Robot episode data:
++++++++

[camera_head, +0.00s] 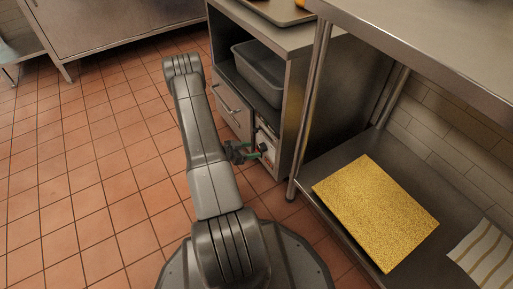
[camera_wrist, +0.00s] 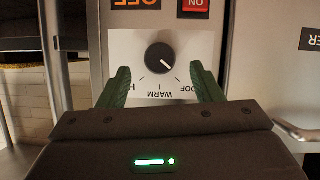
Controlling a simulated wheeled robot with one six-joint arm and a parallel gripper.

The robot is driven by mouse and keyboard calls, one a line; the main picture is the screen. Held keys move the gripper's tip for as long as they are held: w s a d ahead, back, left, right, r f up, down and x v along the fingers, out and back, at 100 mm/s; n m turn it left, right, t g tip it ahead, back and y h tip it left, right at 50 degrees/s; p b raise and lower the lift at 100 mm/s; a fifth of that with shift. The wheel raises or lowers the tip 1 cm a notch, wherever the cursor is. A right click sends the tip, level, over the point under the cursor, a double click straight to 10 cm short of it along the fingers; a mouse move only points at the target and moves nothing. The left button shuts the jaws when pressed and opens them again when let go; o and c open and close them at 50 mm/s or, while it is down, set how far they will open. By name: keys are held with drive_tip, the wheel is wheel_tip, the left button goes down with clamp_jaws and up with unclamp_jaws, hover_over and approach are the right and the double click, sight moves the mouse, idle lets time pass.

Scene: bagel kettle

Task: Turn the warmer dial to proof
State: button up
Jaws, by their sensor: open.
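The warmer dial (camera_wrist: 160,57) is a round black knob on a white plate (camera_wrist: 122,45) in the wrist view, and the picture shows its lettering upside down. Its white pointer mark slants to the lower right, towards the side of the partly hidden label ending in "OOF". "WARM" is below the knob, and a label starting with "H" is partly hidden at left. My gripper (camera_wrist: 160,74) is open, its green fingers on either side of the dial and apart from it. In the head view my gripper (camera_head: 258,152) is at the cabinet's front; the dial cannot be made out there.
A red switch marked "ON" (camera_wrist: 195,6) and an orange "OFF" label (camera_wrist: 137,3) are above the dial plate. The cabinet (camera_head: 293,110) holds a grey bin (camera_head: 272,75). A steel table leg (camera_head: 312,105) stands close right of it. The tiled floor (camera_head: 90,190) at left is clear.

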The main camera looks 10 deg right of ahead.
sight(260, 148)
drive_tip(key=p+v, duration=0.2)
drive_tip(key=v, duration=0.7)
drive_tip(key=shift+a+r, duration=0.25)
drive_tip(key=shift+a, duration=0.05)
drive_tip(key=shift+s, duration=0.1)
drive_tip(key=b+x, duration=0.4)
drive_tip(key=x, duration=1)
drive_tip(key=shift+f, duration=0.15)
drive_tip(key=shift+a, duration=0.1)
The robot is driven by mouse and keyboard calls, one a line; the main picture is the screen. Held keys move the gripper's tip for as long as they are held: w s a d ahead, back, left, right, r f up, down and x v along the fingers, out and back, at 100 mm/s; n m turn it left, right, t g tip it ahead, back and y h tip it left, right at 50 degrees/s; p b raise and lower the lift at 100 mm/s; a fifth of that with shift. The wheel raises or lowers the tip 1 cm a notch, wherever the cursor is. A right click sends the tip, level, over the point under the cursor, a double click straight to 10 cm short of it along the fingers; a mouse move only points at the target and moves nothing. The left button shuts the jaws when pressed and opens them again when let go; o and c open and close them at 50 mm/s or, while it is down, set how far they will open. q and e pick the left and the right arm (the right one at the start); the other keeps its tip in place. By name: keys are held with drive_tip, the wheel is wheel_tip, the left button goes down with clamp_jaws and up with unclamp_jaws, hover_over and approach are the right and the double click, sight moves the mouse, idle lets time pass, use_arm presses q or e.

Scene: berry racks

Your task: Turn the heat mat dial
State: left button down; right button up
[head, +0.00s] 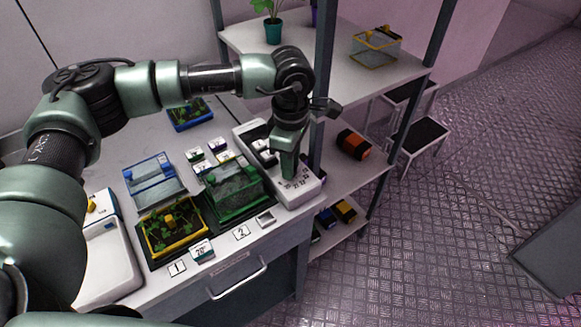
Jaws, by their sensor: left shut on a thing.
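A white control box (308,190) with printed numbers along its near end stands at the right end of the bench. My left gripper (289,174) reaches down from above onto this numbered end. It is shut on the heat mat dial, which the fingers hide almost wholly. The dial's pointer and setting cannot be read. A dark mat (152,263) lies under the seedling trays to the left of the box. My right gripper is not in view.
A yellow-rimmed tray of seedlings (150,238) and a green tray with a clear cover (238,207) stand close left of the gripper. A blue-rimmed clear cover (147,187) lies behind. A shelf rack with a dark post (317,120) stands close right.

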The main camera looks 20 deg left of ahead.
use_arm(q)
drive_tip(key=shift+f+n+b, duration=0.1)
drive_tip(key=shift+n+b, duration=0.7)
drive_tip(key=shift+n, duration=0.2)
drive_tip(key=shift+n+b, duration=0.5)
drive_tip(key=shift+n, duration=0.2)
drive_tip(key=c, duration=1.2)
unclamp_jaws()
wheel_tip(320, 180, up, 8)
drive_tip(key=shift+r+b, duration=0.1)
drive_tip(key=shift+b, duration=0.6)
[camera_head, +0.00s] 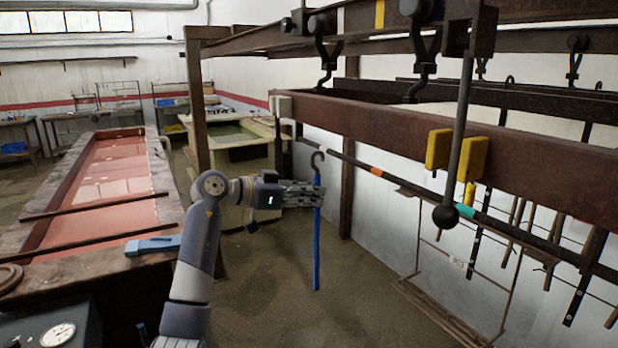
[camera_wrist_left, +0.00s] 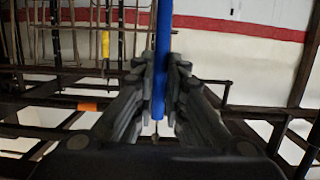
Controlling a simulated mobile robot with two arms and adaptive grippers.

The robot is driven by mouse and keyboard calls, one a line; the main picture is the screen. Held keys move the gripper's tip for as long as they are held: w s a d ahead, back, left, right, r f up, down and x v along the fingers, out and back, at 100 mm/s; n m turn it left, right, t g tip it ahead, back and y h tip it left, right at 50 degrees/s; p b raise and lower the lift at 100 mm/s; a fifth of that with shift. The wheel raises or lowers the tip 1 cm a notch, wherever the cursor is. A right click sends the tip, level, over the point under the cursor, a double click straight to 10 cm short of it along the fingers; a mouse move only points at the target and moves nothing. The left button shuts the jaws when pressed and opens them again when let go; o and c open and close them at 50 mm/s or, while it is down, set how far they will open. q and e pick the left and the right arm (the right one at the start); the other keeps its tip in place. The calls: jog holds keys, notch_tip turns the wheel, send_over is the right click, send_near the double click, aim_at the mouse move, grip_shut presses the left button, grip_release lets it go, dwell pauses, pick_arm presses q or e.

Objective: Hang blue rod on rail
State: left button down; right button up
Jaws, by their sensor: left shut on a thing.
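In the left wrist view, the blue rod (camera_wrist_left: 163,40) sits between both fingers of my left gripper (camera_wrist_left: 163,85). The dark rail (camera_head: 500,226), with orange and teal bands, slopes across the right half of the head view. The hook is left of the rail's far part and appears apart from it. My right gripper is out of view.
A rusty beam (camera_head: 400,125) with yellow blocks (camera_head: 438,149) runs above the rail. A grey bar with a black ball (camera_head: 445,216) hangs in front of the rail. A red-filled tank (camera_head: 105,190) stands left. Open floor lies below the rod.

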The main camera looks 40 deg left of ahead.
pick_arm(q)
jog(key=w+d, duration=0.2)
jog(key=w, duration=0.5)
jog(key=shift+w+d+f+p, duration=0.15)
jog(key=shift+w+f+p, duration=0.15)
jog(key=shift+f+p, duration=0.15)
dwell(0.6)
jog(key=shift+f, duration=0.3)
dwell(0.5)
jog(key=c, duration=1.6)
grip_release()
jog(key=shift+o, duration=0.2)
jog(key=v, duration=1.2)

++++++++

Task requirements: Only the lines from "[camera_wrist, +0.00s]" through "Controlling a simulated wheeled" should appear in your output, copied exactly with both end lines, and with no pictures.

Complete response:
[camera_wrist, +0.00s] 
Controlling a simulated wheeled robot with one six-joint arm and a parallel gripper.

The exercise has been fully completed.